#### Tool calls from robot episodes
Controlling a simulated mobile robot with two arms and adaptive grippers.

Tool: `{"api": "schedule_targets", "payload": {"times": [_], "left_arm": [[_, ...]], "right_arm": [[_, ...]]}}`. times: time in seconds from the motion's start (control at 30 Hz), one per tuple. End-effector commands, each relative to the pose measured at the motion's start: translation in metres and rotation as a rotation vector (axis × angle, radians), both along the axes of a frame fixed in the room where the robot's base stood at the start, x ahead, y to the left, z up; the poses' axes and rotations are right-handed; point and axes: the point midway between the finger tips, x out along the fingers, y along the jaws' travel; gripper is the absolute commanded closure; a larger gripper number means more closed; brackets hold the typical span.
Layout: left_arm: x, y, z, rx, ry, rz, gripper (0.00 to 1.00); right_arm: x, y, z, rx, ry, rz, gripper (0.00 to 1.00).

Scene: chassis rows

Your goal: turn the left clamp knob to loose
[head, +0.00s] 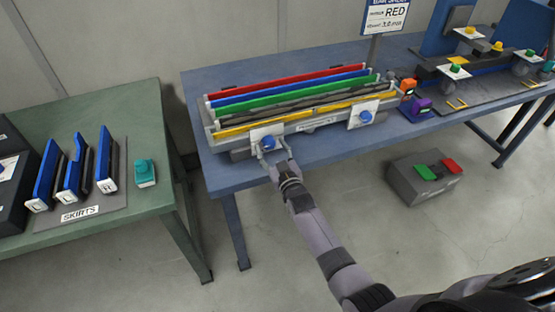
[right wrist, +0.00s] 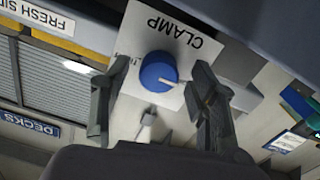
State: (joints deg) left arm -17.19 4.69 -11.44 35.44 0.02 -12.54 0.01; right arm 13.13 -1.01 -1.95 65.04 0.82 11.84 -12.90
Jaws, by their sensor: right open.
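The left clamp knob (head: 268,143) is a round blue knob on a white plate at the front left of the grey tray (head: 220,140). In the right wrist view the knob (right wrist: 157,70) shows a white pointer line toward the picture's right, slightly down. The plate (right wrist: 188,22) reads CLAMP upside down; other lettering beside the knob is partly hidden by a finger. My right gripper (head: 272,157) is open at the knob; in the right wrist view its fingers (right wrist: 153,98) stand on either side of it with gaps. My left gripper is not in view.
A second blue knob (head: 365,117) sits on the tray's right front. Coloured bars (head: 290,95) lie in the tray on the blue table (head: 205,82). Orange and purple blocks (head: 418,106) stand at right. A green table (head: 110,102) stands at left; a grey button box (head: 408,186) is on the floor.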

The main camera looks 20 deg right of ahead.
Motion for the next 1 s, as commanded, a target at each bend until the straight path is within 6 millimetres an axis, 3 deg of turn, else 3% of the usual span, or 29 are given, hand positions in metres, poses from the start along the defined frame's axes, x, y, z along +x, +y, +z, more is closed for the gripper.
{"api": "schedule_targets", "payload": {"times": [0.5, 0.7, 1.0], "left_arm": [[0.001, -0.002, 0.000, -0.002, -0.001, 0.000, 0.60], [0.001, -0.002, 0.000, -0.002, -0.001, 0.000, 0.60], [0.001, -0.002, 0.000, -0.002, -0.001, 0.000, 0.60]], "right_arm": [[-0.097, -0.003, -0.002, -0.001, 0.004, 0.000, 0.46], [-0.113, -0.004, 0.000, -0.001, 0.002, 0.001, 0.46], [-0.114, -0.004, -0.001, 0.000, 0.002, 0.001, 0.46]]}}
==
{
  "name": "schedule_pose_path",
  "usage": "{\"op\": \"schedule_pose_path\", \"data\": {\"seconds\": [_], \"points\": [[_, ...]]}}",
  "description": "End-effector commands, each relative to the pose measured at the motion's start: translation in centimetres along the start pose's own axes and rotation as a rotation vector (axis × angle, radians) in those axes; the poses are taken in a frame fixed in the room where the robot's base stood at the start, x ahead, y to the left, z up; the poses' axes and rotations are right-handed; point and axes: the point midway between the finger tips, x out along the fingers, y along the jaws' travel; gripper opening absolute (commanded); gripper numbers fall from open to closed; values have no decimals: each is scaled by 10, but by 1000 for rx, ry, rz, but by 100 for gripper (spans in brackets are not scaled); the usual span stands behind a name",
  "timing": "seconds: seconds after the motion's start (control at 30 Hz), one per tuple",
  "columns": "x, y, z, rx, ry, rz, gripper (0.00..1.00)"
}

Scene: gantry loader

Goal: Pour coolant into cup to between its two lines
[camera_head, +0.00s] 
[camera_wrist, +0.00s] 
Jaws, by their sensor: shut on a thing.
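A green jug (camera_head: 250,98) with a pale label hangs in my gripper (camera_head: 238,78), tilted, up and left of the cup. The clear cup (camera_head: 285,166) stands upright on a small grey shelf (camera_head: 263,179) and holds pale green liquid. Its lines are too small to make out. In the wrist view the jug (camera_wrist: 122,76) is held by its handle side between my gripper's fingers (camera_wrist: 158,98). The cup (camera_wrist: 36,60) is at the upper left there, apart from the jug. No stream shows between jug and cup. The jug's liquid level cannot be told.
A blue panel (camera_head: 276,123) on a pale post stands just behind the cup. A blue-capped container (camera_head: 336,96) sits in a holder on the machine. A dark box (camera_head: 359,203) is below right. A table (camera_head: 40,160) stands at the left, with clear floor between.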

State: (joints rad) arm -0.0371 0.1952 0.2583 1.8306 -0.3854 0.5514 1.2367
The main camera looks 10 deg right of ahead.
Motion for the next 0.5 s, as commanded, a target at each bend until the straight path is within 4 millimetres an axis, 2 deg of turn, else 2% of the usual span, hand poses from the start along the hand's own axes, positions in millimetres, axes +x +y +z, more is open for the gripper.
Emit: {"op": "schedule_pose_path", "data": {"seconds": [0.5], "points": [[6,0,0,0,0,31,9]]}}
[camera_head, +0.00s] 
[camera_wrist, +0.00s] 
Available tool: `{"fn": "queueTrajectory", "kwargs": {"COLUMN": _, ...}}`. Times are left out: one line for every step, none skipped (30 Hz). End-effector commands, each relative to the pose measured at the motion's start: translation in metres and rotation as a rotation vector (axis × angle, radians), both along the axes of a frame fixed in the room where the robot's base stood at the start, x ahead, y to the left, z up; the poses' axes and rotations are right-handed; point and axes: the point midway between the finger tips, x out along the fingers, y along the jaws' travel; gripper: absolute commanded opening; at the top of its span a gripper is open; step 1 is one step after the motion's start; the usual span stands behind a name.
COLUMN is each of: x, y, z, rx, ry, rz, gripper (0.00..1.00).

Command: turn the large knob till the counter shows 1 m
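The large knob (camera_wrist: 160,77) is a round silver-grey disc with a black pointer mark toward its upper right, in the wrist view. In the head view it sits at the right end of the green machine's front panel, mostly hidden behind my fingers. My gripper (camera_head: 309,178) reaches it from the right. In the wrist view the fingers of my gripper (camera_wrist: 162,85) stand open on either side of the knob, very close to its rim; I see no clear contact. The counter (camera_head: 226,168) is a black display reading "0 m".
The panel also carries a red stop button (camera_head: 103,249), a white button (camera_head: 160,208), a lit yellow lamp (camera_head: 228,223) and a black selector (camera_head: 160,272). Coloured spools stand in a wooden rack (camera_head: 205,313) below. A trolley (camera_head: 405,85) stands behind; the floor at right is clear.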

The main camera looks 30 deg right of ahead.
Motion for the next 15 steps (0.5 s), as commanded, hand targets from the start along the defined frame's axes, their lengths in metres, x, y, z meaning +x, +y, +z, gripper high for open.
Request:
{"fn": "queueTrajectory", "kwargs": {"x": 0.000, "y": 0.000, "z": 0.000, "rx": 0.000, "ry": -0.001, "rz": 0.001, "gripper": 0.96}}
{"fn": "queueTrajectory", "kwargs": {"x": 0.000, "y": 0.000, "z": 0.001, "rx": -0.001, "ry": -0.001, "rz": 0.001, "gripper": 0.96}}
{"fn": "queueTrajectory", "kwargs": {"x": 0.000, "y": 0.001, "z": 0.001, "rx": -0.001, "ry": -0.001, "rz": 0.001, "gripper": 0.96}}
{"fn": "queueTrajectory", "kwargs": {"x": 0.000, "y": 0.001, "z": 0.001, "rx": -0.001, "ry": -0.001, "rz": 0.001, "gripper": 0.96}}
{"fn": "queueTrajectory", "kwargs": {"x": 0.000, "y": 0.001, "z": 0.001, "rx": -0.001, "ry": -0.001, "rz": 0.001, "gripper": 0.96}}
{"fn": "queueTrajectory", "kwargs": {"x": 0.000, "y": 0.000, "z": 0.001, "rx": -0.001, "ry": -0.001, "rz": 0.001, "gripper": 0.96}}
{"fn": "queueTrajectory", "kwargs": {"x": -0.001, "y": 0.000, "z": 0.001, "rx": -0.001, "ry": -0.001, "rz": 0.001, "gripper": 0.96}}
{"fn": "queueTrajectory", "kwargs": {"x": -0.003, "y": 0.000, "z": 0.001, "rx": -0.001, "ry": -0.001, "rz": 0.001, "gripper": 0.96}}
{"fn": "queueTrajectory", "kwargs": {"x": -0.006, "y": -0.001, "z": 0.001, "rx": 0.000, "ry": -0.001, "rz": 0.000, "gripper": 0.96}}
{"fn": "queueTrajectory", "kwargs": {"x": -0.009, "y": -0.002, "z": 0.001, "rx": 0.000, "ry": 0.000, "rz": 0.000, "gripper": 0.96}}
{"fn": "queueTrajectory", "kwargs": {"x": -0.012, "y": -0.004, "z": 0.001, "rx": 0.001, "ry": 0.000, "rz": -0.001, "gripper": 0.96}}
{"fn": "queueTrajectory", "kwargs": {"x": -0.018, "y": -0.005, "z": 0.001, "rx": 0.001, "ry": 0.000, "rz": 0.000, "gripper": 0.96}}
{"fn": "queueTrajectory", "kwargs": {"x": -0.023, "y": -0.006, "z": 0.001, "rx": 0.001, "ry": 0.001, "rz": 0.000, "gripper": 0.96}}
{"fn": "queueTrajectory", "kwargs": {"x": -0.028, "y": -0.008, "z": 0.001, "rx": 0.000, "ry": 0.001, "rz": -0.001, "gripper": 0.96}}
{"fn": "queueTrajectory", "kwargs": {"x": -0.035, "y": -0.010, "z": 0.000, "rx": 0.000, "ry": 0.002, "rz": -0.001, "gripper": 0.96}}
==
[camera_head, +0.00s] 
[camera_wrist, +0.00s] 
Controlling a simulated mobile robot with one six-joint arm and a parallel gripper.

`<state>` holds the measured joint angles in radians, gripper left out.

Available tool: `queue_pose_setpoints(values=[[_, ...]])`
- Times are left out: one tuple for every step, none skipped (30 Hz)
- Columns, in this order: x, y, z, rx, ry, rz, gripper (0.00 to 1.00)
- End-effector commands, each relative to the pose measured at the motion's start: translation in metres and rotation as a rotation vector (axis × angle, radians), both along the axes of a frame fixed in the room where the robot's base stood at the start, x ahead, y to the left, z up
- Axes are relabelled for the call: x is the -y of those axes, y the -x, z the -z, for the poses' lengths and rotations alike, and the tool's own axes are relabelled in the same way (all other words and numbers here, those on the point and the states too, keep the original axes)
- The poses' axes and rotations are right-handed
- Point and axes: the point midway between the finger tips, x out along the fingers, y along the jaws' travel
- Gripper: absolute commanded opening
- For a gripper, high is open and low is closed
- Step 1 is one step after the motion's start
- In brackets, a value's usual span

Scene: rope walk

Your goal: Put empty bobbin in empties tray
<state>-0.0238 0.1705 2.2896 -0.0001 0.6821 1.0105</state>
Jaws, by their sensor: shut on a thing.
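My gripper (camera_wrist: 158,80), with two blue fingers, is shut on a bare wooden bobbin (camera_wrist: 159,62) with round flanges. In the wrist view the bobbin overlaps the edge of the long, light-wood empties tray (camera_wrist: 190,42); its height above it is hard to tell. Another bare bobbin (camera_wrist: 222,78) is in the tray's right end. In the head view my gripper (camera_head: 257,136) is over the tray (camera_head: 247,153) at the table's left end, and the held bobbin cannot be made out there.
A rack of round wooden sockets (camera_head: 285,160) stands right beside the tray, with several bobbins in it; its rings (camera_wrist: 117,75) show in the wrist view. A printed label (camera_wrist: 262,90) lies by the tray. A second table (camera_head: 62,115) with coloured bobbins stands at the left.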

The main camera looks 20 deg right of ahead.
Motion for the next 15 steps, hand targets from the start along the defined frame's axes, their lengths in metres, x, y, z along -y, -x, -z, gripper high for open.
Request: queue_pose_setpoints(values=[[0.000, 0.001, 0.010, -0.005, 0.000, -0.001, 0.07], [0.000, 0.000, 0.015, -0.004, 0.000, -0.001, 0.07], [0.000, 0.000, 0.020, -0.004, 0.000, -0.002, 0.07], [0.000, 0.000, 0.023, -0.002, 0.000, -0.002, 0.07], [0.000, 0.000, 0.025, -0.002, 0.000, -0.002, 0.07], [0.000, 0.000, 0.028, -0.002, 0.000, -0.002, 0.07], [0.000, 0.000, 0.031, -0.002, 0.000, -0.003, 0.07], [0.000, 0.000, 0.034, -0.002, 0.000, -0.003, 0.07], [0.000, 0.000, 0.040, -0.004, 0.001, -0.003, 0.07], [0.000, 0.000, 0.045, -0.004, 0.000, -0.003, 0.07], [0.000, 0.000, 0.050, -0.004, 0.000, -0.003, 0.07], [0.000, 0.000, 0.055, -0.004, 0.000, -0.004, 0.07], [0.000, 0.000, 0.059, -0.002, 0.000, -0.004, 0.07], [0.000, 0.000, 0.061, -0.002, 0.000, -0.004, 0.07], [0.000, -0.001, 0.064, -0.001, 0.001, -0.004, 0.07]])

#### WHAT THE TASK REQUIRES
Scan the listing above and identify each line holding the string "looks"; copy every such line.

#### SOLUTION
The main camera looks 20 deg right of ahead.
The main camera looks 10 deg right of ahead.
The main camera looks 30 deg right of ahead.
The main camera looks 20 deg right of ahead.

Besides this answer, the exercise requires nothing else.